De son côté, le maire de Nice Christian Estrosi ainsi que -l’ancien conseiller de Marine Le Pen- Aymeric Chauprade, répètent à qui veut l’entendre qu’il y a “une cinquième colonne islamiste en France”10, qu’une “troisième guerre mondiale a été déclarée”(11) et, dans les faits, ne se prive pas de violer la loi en empêchant ses administrés de confession musulmane de pratiquer librement leur culte (12).

Fidèles à la tradition du Front National, Marine Le Pen et sa nièce Marion Maréchal Le Pen se sont distinguées par des positions qui confirment le virage idéologique du parti fondé par le patriarche Jean Marie Le Pen. De l’antisémitisme de ce dernier, on est passé à l’islamophobie devenue plus rentable tout en étant moins risquée politiquement.

Ainsi, Marine Le Pen déclare en 2010 que lorsque les musulmans se retrouvent à prier dehors par manque d’espace dans les salles de prière, ces prières de rue sont comparables à l’occupation nazie13 et que pour expliquer son propos, elle invoque son souci d’appeler “à la résistance”. Personne ne peut ignorer en quoi a consisté la résistance aux armées hitlériennes. Quant à sa nièce, au lendemain des attentats du 13 novembre 2015, elle déclare ni plus ni moins que les musulmans "ne peuvent avoir exactement le même rang que les chrétiens”(14) et par cette distinction entre citoyens inspirée des lois de Nuremberg, confirmait sans le savoir l’inspiration nazie de son parti.

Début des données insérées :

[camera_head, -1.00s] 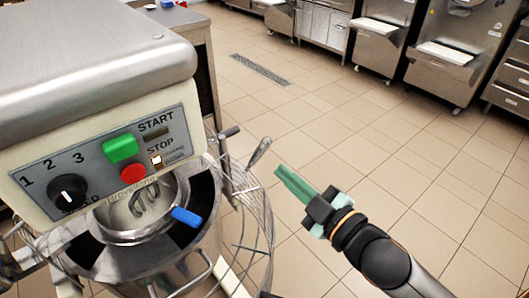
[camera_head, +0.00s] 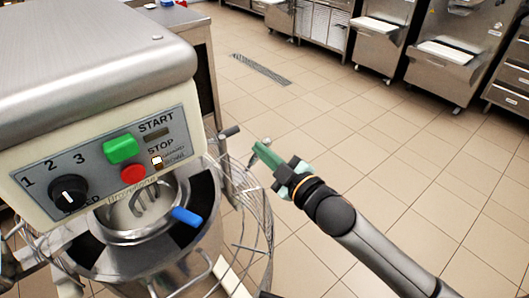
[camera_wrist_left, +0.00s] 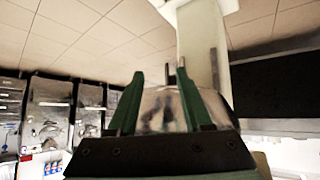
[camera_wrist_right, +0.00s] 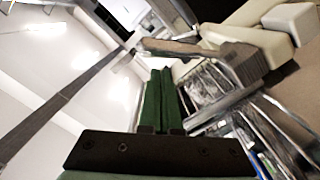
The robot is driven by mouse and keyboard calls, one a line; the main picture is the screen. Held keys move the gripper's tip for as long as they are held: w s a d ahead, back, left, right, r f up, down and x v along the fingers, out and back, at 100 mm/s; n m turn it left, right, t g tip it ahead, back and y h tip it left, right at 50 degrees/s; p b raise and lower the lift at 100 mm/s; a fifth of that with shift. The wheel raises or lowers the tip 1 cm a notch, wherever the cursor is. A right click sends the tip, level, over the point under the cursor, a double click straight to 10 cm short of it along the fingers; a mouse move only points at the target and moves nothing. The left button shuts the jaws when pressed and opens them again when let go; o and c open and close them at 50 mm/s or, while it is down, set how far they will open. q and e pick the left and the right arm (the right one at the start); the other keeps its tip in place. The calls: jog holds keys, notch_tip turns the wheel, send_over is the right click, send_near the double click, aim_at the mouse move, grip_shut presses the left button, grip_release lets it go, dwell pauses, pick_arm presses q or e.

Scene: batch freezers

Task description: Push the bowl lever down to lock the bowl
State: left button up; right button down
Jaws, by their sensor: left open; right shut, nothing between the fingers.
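The mixer's steel bowl (camera_head: 188,270) sits under the mixer head in the head view. A metal lever (camera_head: 252,161) rises beside the wire guard to the right of the bowl, mostly hidden behind my right gripper's fingers. My right gripper (camera_head: 258,147) is shut and empty, its green fingertips at the lever's upper part; I cannot tell whether they touch. In the right wrist view its fingers (camera_wrist_right: 160,72) are pressed together, with metal bars close by on the right.
The mixer head carries a control panel (camera_head: 110,155) with green and red buttons and a black knob. The wire guard (camera_head: 262,225) curves around the bowl's right side. A black-ended handle (camera_head: 229,132) stands left of the lever. Tiled floor (camera_head: 400,170) on the right is clear.

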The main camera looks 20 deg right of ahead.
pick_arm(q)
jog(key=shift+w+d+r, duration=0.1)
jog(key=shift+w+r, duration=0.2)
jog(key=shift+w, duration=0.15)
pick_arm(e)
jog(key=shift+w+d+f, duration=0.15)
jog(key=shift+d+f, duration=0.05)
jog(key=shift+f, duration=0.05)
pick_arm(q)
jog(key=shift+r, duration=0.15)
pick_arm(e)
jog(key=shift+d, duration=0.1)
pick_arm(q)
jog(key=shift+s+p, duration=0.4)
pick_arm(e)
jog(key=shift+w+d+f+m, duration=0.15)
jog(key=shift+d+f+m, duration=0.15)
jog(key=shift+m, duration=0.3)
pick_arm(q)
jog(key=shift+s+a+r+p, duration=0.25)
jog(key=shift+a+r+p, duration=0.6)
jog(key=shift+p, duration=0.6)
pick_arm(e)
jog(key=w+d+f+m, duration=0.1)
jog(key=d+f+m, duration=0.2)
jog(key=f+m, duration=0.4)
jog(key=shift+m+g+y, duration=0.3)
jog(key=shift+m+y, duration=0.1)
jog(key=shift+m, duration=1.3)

La liste est longue et la série de diatribes islamophobes avancées par Nicolas Sarkozy, l’académicien Alain Finkielkraut ou l’essayiste Elizabeth Badinter ne confirmeront qu’un peu plus l’hystérie collective au service du discours de DAECH. Néanmoins, il arrive que de la nuance soit apportée en utilisant des mots valise tels que “islam radical”, “islamisme” ou “radicalisation”, mais sans jamais dire clairement où se situe le curseur entre pratique religieuse, idéologie politique et terrorisme. Ce flou est par ailleurs très pratique pour semer la confusion et laisser entendre que la pratique religieuse des musulmans en elle même pose problème.

Cette normalisation du discours islamophobe autant chez les responsables politiques qu’au sein des médias qui en font ouvertement la promotion devrait faire craindre que sous couvert de liberté d’expression ou de défense de la laïcité, on en arrive à plus d’exclusion et de violence à l’égard des citoyens de confessions musulmane. (...)

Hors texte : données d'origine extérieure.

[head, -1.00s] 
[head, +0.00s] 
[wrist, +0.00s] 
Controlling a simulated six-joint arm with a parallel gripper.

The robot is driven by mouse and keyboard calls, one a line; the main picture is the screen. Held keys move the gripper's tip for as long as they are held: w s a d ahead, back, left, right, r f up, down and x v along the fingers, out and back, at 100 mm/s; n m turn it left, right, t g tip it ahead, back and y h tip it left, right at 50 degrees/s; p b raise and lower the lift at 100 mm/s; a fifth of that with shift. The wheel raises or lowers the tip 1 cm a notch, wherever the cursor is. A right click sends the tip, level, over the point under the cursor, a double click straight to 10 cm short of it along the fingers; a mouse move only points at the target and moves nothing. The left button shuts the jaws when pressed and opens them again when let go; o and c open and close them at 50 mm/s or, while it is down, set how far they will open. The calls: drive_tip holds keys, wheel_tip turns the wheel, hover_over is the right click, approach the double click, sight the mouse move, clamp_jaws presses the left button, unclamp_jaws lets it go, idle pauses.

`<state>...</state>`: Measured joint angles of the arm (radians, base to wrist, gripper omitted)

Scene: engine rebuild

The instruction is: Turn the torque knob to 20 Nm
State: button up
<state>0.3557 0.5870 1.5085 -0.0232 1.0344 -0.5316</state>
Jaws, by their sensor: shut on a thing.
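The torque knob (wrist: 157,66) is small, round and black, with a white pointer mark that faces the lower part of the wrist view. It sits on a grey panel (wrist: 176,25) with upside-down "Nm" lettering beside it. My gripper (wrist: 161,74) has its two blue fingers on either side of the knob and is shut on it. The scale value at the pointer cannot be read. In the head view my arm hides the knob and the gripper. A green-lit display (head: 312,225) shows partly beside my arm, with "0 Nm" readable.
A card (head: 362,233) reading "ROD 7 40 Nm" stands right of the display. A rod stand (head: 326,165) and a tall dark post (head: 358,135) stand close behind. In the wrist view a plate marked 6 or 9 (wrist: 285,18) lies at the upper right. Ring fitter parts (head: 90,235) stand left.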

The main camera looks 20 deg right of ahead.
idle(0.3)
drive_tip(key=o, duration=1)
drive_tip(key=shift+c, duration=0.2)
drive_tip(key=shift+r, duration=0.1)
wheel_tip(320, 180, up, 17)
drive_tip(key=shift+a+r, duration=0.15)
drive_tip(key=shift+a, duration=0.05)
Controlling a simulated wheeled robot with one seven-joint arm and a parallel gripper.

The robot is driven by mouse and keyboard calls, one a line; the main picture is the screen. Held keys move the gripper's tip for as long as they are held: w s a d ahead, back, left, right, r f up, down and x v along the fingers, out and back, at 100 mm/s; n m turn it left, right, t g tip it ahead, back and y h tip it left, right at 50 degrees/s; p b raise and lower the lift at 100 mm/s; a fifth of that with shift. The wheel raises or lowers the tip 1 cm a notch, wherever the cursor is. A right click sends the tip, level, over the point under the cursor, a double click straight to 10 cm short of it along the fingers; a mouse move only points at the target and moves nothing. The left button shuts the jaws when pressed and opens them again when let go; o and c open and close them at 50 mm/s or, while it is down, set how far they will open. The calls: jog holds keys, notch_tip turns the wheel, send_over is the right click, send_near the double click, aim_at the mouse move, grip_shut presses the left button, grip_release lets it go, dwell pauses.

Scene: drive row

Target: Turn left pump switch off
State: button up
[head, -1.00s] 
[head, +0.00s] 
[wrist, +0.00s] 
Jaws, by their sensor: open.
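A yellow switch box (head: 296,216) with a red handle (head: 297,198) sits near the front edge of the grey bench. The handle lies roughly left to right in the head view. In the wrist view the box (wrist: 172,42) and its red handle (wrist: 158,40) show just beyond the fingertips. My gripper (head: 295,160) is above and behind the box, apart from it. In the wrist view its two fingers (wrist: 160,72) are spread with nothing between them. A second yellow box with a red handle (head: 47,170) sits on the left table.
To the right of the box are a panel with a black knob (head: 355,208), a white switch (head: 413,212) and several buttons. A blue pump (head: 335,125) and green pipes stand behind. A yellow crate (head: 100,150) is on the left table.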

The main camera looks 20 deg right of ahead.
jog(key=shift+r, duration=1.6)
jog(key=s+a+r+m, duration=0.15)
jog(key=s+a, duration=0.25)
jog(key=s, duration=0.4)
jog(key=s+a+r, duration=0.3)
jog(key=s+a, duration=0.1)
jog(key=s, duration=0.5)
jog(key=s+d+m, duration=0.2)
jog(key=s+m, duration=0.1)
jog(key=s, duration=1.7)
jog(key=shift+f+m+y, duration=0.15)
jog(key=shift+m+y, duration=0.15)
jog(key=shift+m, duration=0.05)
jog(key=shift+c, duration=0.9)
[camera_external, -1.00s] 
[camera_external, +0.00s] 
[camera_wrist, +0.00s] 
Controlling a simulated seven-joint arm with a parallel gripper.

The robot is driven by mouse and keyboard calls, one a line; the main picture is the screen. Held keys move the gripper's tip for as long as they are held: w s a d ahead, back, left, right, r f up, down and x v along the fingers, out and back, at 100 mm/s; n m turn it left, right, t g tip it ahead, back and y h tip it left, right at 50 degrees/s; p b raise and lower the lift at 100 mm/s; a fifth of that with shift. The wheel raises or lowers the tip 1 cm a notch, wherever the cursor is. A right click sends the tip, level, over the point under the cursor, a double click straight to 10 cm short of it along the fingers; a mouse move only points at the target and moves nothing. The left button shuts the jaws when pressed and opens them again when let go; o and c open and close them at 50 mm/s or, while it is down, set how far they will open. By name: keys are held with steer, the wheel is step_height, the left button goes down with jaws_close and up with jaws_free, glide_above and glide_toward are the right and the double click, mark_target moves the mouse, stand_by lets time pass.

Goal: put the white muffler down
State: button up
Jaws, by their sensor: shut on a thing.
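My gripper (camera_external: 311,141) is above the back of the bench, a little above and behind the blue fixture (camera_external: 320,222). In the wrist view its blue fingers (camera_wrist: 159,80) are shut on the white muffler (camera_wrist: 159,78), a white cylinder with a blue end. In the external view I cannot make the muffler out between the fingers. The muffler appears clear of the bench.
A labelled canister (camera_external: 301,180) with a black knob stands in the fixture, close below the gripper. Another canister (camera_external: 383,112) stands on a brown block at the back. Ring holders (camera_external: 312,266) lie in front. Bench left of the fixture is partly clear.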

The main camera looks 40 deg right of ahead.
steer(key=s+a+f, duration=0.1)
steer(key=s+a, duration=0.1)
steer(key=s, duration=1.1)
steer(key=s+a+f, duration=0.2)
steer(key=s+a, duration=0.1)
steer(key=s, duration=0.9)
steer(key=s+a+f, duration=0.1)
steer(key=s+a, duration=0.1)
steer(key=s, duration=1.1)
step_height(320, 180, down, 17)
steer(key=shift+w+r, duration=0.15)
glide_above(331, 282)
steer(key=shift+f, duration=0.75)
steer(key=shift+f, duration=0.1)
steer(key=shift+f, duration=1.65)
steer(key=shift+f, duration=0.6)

Que plus de 124 savants musulmans (il n’agit pas de l’imam du coin, ni même de prédicateurs, mais bien de savants au sens d’universitaires, chercheurs et autorités religieuses) aient publiquement et mondialement dénoncé les agissements de DAESH et les pratiques terroristes dans leur ensemble via une lettre ouverte de quarante pages et traduite en plusieurs langues dont le français (15), ne semble pas compter.

Les islamophobes savent parfaitement que les victimes de DAECH sont dans leur écrasante majorité de confession musulmane et que pas une semaine ne passe sans qu’une bombe ne retentisse dans une mosquée ou dans les marchés qu’ils fréquentent. Ils savent tout autant qu’un monde sépare le chef de DAECH Abu Bakr Al Baghdadi, du reste du monde musulman et plus encore des occidentaux de confession musulmane. Mais pour alimenter le fantasme d’un problème musulman en occident, la sphère islamophobe a besoin du déni de la réalité, et, au pire, de faire dans le mensonge volontaire.

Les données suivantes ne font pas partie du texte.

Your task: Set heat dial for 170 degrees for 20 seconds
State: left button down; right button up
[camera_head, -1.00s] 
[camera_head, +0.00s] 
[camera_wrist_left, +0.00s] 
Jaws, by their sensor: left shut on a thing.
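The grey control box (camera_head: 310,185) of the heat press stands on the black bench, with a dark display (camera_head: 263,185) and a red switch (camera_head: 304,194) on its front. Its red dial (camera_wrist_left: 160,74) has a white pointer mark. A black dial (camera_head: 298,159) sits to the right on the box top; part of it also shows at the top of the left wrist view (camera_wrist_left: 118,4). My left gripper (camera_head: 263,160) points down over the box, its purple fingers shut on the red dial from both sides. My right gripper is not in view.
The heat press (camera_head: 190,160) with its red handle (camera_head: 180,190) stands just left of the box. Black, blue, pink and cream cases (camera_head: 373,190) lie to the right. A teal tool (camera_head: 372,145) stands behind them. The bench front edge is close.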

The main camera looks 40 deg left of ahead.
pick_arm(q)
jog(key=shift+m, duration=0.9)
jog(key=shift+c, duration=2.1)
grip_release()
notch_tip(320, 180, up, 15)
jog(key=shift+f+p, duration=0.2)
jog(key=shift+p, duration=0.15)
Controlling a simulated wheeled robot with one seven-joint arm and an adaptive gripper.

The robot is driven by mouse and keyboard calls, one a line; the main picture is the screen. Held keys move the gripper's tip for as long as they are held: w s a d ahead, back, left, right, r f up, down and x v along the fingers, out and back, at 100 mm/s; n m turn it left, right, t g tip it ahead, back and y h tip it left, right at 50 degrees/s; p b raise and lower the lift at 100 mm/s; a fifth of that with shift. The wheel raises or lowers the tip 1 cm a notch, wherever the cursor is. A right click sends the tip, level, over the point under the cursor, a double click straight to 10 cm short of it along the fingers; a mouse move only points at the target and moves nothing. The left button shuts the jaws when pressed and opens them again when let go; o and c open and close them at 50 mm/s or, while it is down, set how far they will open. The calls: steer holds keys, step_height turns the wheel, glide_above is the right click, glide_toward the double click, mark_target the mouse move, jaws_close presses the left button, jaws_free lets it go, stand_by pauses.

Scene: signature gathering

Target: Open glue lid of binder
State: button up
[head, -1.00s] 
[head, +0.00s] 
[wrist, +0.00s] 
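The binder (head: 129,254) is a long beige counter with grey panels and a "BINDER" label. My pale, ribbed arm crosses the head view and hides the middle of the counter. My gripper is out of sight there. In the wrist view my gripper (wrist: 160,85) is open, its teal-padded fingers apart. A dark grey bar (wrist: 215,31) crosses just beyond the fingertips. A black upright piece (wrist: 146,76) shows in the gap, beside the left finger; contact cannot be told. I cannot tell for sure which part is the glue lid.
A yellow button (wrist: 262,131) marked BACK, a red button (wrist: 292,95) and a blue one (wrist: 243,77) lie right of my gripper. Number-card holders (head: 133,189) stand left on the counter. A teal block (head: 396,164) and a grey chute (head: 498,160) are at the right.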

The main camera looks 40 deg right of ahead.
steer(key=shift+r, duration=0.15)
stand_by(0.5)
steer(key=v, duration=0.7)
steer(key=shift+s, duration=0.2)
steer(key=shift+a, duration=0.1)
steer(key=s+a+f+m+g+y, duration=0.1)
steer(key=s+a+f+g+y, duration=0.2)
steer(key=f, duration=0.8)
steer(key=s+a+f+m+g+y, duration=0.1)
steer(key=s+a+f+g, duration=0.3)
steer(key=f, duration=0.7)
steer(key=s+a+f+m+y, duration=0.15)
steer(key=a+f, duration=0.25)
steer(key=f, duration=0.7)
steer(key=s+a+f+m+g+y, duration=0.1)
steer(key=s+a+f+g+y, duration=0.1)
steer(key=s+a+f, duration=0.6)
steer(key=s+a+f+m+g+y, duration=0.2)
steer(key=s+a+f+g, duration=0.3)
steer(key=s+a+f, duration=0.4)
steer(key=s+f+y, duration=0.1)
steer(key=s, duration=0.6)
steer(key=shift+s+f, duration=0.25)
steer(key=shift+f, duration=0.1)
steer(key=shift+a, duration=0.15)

En d’autres circonstances, Frantz Fanon avait déjà analysé ce même phénomène en des termes dont lui seul a le secret : “Parfois les gens ont des croyances fondamentales extrêmement fortes. Lorsqu’on leur démontre que ces croyances fondamentales sont contredites par de puissants arguments, les gens ne peuvent accepter la nouvelle interprétation que cela doit amener. Cela crée une situation qu’on appelle dissonance cognitive. Parce que c’est d’habitude si important de protéger ses propres croyances fondamentales, ces gens rationaliseront, ignoreront et même nieront tout ce qui peut entrer en contradiction avec leurs croyances fondamentales”(16). On a donc plus besoin de l’image du terroriste musulman que du citoyen musulman ordinaire.

On aurait pu se rassurer en se disant que la rhétorique islamophobe n’a pas de réelles conséquences sur le terrain, mais cela serait absurde. (...)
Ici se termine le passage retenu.